Sin embargo, las primeras veces no habían terminado todavía.
Se amontonaban todas detrás de una puerta. Será nuestra primera vez en una casa sin vasos y sin lavadora. También
será nuestra primera vez en una casa sin
plato de ducha y cuyo desagüe se encuentra del lado opuesto del que está la
columna, lo que implica que todo el suelo del baño está inclinado hacia el
lavabo. Puede parecer una tontería, pero sentarse en un inodoro en ángulo agudo tiene su técnica.
No obstante, sin lugar a dudas el mayor desafío será sobrevivir a nuestra primera vez en una casa sin cocina.
Solamente hay un microondas, un calentador de agua, una tostadora y un
fregadero. No cabe nada más. Ah, y la luz de ese habitáculo y la del espejo del
baño están conectadas, de modo que si vas a calentar un vaso de leche de paso
te puedes depilar las cejas. Que conste que a mí este es un tema que ni
siquiera me afecta, pero mi dueña parecía verdaderamente consternada.
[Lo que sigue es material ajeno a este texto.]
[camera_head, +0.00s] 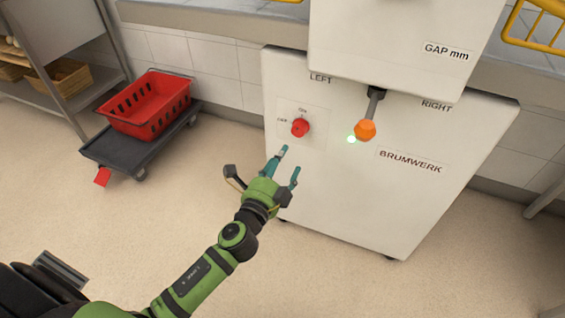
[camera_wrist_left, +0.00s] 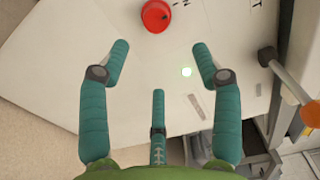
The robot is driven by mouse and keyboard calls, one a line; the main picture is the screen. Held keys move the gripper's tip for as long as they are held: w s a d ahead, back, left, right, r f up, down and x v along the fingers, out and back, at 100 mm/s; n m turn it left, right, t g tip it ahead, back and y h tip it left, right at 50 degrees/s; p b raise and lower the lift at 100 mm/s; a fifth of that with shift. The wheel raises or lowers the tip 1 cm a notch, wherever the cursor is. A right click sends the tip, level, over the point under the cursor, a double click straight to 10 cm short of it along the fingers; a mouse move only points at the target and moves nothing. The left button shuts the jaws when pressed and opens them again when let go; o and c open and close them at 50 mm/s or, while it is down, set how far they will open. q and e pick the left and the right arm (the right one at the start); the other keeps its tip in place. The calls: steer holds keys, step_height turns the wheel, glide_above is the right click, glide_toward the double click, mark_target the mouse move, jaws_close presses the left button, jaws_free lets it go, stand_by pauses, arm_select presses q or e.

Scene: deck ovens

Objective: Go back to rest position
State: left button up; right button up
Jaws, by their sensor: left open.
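My left gripper (camera_head: 288,166) is open and empty in front of the white machine (camera_head: 345,205). In the left wrist view its teal fingers (camera_wrist_left: 160,60) are spread apart with nothing between them. The red knob (camera_head: 300,127) on the machine's front is just beyond the fingertips; it also shows in the left wrist view (camera_wrist_left: 155,15), apart from the fingers. My right gripper is in neither view.
An orange-tipped lever (camera_head: 365,130) sticks out from the machine, beside a lit green lamp (camera_head: 351,139). A red crate (camera_head: 146,104) sits on a dark wheeled dolly (camera_head: 120,150) at the left. A shelf rack (camera_head: 60,35) stands behind. The floor in front is clear.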

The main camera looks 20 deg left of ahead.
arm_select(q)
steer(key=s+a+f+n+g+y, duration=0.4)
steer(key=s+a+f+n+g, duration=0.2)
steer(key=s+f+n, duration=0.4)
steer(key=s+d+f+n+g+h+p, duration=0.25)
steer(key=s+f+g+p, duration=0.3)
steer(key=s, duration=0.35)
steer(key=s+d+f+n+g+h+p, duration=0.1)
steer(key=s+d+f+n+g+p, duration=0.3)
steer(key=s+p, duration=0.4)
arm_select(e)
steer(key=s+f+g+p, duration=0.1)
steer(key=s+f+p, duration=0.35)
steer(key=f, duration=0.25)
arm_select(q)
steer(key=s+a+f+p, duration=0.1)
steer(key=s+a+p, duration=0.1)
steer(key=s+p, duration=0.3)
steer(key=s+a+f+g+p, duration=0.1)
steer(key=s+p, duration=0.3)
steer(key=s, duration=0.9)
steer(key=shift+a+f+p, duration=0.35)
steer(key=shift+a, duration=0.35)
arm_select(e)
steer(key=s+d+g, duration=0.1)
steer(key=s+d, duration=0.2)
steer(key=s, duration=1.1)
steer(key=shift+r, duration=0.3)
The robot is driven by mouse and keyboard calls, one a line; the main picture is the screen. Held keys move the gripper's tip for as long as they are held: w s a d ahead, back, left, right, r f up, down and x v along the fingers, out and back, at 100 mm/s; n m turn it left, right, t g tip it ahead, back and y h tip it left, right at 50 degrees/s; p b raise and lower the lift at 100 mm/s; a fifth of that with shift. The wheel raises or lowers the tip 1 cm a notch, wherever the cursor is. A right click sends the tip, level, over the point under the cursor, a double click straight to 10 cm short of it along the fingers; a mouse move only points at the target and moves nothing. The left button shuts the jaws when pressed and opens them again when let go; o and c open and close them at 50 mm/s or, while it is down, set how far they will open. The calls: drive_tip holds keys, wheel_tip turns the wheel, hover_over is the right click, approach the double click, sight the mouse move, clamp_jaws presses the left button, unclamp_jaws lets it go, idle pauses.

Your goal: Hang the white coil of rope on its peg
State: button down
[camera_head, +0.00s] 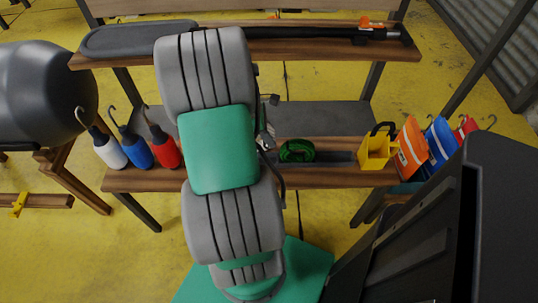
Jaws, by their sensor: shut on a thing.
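I cannot make out a white coil of rope or its peg in the head view. My grey and green arm rises through the middle and covers part of the bench behind it. My gripper's fingertips are not visible, hidden behind the arm or outside the picture. Small dark and metallic parts show at the arm's right edge, too small to identify. A green coil (297,150) lies on the lower wooden shelf (335,177), just right of the arm.
White (110,153), blue (137,152) and red (164,150) bottles with hooks stand left. Yellow (376,152), orange (411,150) and blue (440,145) containers stand right. An upper shelf (290,48) holds a long black item (305,33). A dark rounded hull (45,95) is far left.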

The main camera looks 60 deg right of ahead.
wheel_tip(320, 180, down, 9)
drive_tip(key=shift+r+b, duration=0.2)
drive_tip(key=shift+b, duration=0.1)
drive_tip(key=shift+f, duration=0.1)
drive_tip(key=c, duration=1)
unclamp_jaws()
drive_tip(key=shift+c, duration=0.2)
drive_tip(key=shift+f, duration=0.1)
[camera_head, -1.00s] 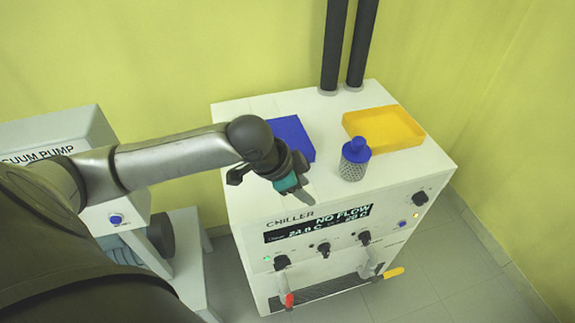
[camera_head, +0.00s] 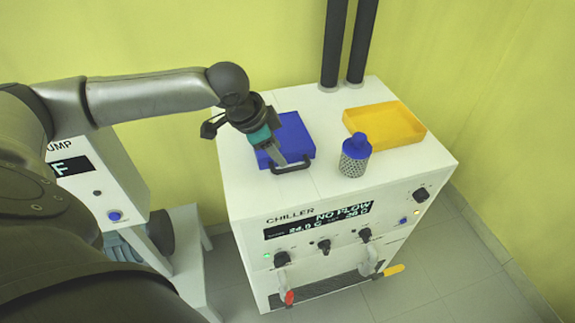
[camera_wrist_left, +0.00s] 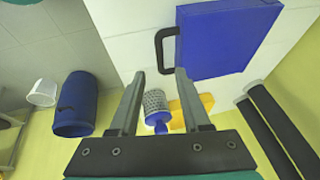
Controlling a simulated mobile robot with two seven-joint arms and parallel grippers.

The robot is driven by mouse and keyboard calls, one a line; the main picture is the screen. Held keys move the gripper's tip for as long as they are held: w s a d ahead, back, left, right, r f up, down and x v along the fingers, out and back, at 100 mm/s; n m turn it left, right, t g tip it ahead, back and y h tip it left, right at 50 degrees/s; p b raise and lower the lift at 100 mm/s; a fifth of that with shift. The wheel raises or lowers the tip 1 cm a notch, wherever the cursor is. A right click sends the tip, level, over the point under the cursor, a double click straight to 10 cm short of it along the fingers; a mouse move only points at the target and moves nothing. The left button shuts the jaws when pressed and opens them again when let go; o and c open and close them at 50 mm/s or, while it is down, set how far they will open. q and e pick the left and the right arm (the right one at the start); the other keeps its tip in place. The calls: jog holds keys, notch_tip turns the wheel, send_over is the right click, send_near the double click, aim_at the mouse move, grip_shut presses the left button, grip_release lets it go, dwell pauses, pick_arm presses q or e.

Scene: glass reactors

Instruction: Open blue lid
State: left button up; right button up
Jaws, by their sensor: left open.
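The blue lid (camera_head: 298,132) is a flat square, lying shut on top of the white chiller near its left rear. A black bar handle (camera_head: 291,168) is on its front edge. In the wrist view the blue lid (camera_wrist_left: 225,40) and its handle (camera_wrist_left: 161,48) show at the top. My left gripper (camera_head: 280,159) is over the lid's left front part, fingers pointing down towards the handle. In the wrist view my left gripper (camera_wrist_left: 160,74) is open, with nothing between its fingers, and the handle is just beyond the tips. Contact with the handle is not visible. My right gripper is out of view.
A mesh canister with a blue top (camera_head: 355,157) stands right of the lid. A yellow tray (camera_head: 384,126) is behind it. Two dark vertical pipes (camera_head: 345,45) rise at the rear. A vacuum pump (camera_head: 105,180) stands left of the chiller (camera_head: 235,185).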

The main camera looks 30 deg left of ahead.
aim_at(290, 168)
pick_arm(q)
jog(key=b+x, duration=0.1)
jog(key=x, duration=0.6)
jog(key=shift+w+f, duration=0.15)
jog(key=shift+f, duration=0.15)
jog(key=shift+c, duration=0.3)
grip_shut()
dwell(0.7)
Se me ha ocurrido, para animarla, que la propuesta
interactiva de esta temporada sea el envío de recetas que se puedan preparar en
el microondas. Las iré publicando en una pestaña específica por si hay algún
otro bípedo por ahí que tampoco tenga cocina, o no sepa usarla. Como siempre,
esta ardilla de cuatro garras está disponible aquí.
Por suerte para ambas, mi humana se olvidó temporalmente del
drama culinario cuando descubrió un libro bastante voluminoso y un poco ajado
en la estantería del salón. Lo tomó con cuidado y lo abrió sobre la mesa. Empezaba
en 1982 y sus páginas estaban llenas de cientos de caligrafías diferentes: se
trataba del libro de visitas del apartamento. En sus hojas los anteriores
ocupantes del piso daban las gracias por su tiempo en Copenhague, contaban algunas
de las cosas que habían hecho (visitar museos, investigar, escribir…) y firmaban
no solamente con su nombre, sino también con el cargo que ocupaban cuando
estuvieron aquí. Mi ama se encogió un poco en la silla al ir leyéndolos. ¡Han
pasado muchos bípedos importantes por este sitio! Y todos, sin excepción, han
sido felices; simplemente con un microondas y un calentador de agua.
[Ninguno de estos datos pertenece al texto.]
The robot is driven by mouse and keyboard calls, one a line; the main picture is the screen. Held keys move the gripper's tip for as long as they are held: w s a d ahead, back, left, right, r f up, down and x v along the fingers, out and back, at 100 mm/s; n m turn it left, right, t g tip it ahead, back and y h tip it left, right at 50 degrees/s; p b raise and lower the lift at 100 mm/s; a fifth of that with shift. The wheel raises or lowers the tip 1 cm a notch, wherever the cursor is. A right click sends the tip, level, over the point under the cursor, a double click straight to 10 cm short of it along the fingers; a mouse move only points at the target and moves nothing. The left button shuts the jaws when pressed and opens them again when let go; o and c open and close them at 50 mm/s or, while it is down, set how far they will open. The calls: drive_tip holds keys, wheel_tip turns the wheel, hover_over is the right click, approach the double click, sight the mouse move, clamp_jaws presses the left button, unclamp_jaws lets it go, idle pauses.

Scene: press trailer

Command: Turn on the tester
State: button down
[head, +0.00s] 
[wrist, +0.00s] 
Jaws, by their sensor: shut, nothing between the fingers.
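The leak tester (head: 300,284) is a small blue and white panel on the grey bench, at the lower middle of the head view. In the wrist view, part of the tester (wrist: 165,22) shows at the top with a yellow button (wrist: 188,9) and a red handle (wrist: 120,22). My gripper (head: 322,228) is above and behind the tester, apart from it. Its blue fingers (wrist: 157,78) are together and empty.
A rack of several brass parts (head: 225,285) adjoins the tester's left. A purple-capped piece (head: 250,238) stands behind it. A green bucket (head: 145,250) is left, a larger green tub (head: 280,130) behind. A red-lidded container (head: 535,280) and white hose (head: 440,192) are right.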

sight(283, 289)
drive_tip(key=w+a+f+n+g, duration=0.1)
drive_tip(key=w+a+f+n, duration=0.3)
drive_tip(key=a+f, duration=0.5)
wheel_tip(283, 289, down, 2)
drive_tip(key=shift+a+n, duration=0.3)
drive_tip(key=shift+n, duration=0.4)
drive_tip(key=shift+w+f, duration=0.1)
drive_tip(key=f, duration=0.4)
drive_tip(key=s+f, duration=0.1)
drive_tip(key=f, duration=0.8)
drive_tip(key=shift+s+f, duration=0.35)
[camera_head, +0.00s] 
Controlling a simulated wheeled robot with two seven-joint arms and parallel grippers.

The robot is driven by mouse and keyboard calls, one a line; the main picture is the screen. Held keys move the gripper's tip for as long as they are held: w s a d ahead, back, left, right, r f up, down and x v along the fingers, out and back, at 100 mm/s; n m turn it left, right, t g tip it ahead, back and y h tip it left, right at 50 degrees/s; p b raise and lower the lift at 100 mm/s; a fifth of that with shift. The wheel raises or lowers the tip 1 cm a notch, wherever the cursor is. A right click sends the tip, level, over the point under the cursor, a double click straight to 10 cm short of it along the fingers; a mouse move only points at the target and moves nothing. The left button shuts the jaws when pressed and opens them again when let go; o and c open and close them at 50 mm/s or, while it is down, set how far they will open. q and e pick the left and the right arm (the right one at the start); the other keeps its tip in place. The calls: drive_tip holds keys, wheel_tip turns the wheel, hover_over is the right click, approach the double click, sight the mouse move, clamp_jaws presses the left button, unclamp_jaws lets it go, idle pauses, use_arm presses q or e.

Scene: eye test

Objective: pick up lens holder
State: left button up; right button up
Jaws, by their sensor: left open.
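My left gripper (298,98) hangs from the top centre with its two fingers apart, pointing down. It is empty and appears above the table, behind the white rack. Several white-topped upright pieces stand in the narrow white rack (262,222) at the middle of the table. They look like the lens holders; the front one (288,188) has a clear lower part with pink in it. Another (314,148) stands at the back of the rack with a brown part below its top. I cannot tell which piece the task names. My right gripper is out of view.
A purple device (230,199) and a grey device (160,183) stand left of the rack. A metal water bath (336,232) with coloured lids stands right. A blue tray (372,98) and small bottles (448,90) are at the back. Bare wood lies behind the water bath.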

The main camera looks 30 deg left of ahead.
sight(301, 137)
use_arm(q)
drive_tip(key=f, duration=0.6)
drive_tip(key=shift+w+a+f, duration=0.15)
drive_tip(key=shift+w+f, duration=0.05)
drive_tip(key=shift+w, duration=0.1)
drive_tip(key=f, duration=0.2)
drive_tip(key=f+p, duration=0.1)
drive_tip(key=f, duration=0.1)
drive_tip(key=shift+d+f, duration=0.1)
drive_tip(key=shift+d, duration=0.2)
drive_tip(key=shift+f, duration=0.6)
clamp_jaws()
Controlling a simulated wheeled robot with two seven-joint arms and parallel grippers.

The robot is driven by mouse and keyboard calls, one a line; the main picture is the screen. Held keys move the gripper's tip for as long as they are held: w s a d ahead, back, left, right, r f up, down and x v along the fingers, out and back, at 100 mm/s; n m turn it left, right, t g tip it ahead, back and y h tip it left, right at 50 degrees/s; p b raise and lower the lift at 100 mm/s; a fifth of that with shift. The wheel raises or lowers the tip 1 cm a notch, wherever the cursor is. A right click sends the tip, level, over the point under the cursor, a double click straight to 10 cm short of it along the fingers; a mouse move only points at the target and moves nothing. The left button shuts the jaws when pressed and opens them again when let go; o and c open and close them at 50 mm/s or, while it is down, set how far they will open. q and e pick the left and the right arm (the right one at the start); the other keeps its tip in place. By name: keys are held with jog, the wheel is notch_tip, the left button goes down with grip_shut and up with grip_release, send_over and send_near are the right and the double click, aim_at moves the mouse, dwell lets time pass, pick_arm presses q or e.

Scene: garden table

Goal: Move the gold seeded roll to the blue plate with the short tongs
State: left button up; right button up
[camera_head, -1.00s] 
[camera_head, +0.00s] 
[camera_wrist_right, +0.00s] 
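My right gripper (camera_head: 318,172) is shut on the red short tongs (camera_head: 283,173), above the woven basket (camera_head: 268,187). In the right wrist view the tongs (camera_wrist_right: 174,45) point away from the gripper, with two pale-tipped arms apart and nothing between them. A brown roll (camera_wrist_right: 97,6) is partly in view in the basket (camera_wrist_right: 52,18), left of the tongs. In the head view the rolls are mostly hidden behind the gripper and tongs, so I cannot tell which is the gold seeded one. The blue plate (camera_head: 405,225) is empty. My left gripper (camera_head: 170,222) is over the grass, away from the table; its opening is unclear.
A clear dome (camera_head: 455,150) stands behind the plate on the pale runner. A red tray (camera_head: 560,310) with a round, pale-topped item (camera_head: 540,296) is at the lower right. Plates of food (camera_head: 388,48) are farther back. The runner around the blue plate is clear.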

Tras leer unas cuantas páginas llenas de agradecimiento y de
entusiasmo, mi ama levantó la vista del libro y se quedó un instante mirando
por la ventana. Afuera seguía nevando, pero los copos solamente se veían cuando
algún coche los iluminaba con sus faros. De pronto, su ensimismamiento se
transformó en un gesto de incredulidad y me di cuenta de que acababa de percatarse
de que, en aquel preciso momento, ella estaba del otro lado de una de las
ventanas iluminadas de sus paseos sin rumbo. La paciente del síndrome de Copenhague
había recibido, sin pedirlo, el regalo de conocer qué se siente del otro lado
del cristal.
A partir de esa revelación dejaron de importar las lavadoras o
los desagües. Las primeras veces pueden, en ocasiones, resultar abrumadoras, pero
eso es porque casi siempre constituyen un reto. El nuestro será que dentro de
un mes, cuando nos toque marcharnos de nuevo, dejemos también nosotras un
rastro de palabras lleno de genuina gratitud. Nuestro desafío será
intentar ser tan felices como los fantasmas inalcanzables que mi ama imaginaba,
tras vidrios empañados, en la penumbra de un salón con velas.